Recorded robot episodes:
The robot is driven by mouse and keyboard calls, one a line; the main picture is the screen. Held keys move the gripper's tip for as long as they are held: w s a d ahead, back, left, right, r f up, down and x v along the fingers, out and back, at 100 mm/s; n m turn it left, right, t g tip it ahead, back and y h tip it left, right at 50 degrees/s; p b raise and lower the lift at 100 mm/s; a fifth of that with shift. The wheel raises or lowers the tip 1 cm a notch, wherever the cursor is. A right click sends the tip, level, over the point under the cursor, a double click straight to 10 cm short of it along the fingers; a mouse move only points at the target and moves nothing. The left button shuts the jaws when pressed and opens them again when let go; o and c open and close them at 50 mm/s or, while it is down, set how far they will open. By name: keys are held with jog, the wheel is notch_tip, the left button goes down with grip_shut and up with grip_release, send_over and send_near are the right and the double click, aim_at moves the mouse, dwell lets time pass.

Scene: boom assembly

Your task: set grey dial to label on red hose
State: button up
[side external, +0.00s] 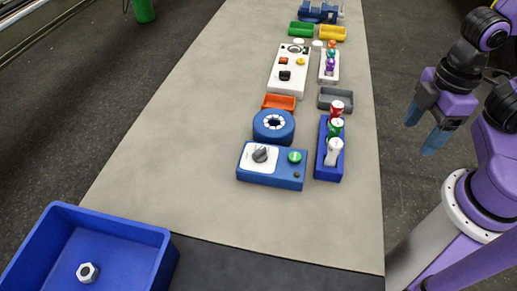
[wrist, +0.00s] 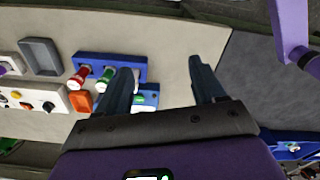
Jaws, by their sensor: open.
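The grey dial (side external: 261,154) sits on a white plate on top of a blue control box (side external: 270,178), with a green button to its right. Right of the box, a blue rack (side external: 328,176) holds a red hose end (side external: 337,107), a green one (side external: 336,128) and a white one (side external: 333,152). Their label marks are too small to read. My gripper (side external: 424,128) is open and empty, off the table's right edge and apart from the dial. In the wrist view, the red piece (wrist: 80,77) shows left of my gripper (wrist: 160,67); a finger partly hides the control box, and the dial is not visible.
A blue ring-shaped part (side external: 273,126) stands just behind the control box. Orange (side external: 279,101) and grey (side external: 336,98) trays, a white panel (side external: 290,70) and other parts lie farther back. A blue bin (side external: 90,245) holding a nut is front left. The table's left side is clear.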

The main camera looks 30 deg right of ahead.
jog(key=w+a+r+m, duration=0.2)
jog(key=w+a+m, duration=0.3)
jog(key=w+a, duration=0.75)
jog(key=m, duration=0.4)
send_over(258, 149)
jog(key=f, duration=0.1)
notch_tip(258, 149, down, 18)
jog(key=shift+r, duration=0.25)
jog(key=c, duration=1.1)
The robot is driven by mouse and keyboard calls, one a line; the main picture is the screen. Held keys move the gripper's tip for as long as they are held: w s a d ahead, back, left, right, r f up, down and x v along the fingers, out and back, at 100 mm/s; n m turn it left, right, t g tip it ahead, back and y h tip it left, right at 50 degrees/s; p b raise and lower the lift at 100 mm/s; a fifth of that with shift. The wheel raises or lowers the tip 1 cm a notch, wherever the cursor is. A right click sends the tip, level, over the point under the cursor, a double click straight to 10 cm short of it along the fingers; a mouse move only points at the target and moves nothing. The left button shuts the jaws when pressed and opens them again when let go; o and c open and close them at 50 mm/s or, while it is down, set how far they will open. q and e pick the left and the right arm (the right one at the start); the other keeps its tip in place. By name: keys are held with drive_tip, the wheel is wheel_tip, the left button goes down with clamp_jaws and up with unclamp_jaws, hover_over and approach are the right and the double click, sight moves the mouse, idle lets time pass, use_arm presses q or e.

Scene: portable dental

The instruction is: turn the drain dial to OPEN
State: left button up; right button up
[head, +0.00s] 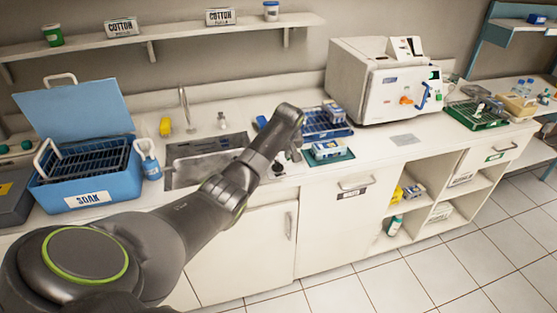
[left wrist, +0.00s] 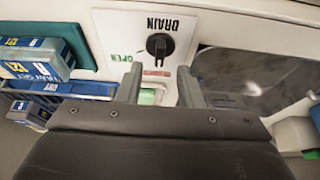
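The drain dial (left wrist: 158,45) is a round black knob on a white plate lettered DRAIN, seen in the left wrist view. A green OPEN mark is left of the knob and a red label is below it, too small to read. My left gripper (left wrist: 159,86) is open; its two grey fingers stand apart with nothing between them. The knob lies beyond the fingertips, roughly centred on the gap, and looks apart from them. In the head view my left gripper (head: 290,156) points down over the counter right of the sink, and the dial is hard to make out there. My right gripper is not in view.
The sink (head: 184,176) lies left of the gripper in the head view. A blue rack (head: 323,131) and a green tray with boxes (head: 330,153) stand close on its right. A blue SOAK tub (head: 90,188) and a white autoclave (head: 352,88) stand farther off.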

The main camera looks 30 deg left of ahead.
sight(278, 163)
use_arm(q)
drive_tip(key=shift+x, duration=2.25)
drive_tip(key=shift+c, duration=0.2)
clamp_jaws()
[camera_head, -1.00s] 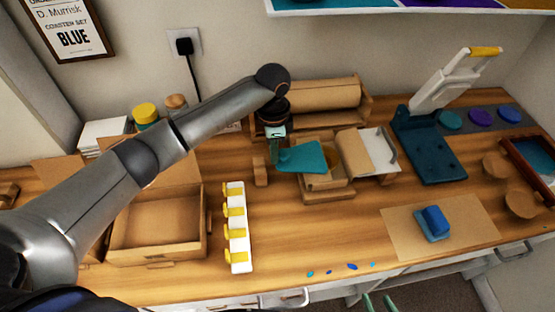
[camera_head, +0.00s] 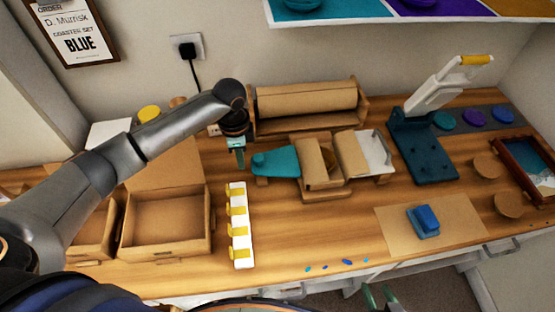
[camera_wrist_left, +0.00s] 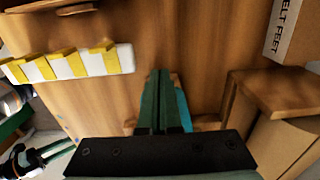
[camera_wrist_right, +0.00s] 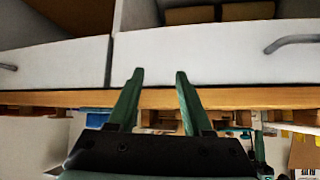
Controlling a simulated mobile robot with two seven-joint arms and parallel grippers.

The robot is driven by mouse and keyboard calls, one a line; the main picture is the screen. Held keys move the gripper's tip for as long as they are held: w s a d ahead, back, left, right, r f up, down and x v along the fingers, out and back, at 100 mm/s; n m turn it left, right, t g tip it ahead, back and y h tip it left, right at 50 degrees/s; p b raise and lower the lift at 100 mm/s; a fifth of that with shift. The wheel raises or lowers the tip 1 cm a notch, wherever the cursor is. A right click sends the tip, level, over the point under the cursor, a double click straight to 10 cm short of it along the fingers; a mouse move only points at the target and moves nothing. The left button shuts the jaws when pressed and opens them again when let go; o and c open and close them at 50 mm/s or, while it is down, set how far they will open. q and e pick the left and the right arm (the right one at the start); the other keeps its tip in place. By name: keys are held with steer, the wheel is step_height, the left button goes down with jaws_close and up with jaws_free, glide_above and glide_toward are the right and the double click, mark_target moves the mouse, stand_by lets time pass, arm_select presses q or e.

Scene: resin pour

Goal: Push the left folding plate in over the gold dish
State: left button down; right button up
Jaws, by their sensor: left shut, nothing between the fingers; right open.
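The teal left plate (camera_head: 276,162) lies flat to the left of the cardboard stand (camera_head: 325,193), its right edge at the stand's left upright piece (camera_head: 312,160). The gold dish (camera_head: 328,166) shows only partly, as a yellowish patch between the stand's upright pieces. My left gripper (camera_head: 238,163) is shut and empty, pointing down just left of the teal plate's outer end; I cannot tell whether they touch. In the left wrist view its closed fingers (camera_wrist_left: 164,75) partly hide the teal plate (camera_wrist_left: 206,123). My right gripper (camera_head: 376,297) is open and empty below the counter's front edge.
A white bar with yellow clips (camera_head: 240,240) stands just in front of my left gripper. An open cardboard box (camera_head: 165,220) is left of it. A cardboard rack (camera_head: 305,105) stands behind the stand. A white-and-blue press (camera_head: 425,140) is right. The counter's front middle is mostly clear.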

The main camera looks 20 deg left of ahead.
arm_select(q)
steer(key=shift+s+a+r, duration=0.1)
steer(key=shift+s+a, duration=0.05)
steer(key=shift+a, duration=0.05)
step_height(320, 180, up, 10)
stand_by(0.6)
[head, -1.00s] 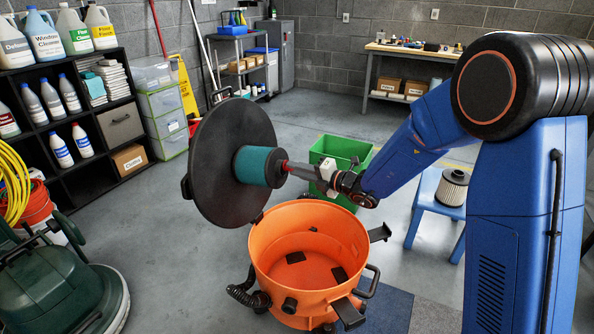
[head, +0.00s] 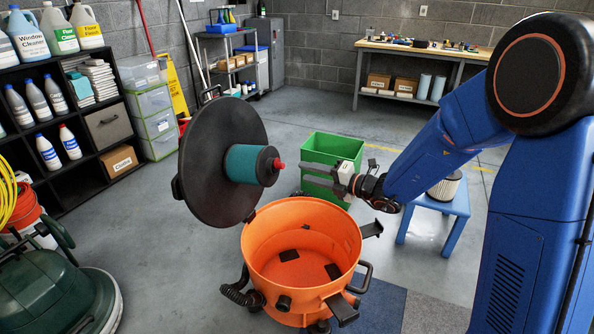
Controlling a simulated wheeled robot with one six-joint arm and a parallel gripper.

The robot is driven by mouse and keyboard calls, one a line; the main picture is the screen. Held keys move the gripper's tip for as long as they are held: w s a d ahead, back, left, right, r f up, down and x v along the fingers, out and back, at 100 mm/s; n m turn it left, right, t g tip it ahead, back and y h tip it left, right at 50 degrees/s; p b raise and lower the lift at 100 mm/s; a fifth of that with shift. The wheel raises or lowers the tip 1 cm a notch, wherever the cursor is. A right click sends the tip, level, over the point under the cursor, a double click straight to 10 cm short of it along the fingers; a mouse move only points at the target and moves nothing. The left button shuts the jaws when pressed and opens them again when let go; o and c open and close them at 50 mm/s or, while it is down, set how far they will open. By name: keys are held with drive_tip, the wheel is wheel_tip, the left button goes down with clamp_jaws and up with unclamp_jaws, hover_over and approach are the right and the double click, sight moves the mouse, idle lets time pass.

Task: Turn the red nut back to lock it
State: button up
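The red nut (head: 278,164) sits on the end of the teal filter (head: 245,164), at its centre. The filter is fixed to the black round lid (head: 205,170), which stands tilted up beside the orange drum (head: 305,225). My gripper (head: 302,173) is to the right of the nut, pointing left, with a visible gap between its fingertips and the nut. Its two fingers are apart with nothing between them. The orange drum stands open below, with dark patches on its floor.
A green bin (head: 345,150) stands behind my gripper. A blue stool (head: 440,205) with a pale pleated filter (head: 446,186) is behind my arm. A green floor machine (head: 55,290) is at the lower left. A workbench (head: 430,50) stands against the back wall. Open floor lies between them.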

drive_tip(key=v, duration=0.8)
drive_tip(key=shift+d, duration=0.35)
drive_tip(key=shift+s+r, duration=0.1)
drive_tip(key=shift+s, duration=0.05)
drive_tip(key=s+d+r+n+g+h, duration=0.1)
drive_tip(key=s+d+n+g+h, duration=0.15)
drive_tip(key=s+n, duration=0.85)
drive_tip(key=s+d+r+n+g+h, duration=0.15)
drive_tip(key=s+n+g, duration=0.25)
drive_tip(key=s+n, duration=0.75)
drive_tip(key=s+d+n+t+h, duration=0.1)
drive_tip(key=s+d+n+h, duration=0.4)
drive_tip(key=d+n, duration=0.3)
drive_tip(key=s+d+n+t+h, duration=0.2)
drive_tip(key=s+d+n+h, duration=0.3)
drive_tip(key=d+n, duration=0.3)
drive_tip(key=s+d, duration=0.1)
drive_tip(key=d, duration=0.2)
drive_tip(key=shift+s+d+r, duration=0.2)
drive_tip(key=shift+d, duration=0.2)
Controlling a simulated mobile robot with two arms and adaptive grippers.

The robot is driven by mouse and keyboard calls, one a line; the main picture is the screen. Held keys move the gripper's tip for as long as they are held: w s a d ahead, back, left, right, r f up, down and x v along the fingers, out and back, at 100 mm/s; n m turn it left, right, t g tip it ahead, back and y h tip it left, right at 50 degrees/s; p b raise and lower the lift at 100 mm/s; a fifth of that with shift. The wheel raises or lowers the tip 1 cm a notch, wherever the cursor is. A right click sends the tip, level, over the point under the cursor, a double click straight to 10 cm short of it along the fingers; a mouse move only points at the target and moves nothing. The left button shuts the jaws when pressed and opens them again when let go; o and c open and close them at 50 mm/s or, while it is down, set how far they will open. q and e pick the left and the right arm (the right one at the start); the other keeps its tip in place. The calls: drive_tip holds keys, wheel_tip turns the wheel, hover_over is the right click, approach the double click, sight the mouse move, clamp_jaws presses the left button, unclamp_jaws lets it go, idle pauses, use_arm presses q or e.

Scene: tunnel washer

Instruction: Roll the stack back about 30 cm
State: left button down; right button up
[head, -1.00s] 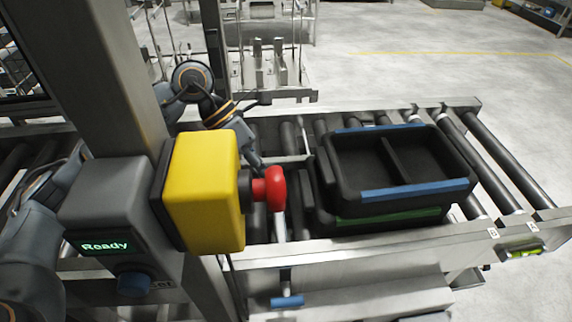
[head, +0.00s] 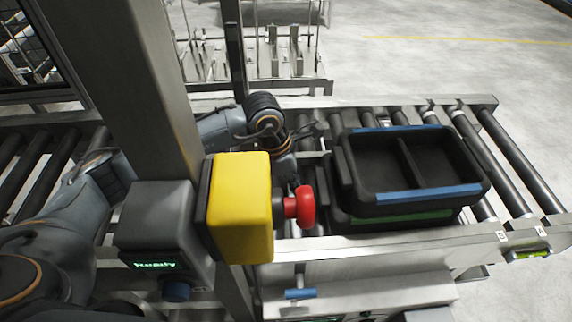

Set problem — Skip all pictures and retype only the stretch from the line that holds "[camera_wrist_left, +0.00s]" through the line that holds "Controlling a simulated mobile robot with two seven-joint", exactly as written.

Reply to the exercise —
[camera_wrist_left, +0.00s] 
[camera_wrist_right, +0.00s] 
Controlling a simulated mobile robot with two seven-joint arms and parallel grippers.

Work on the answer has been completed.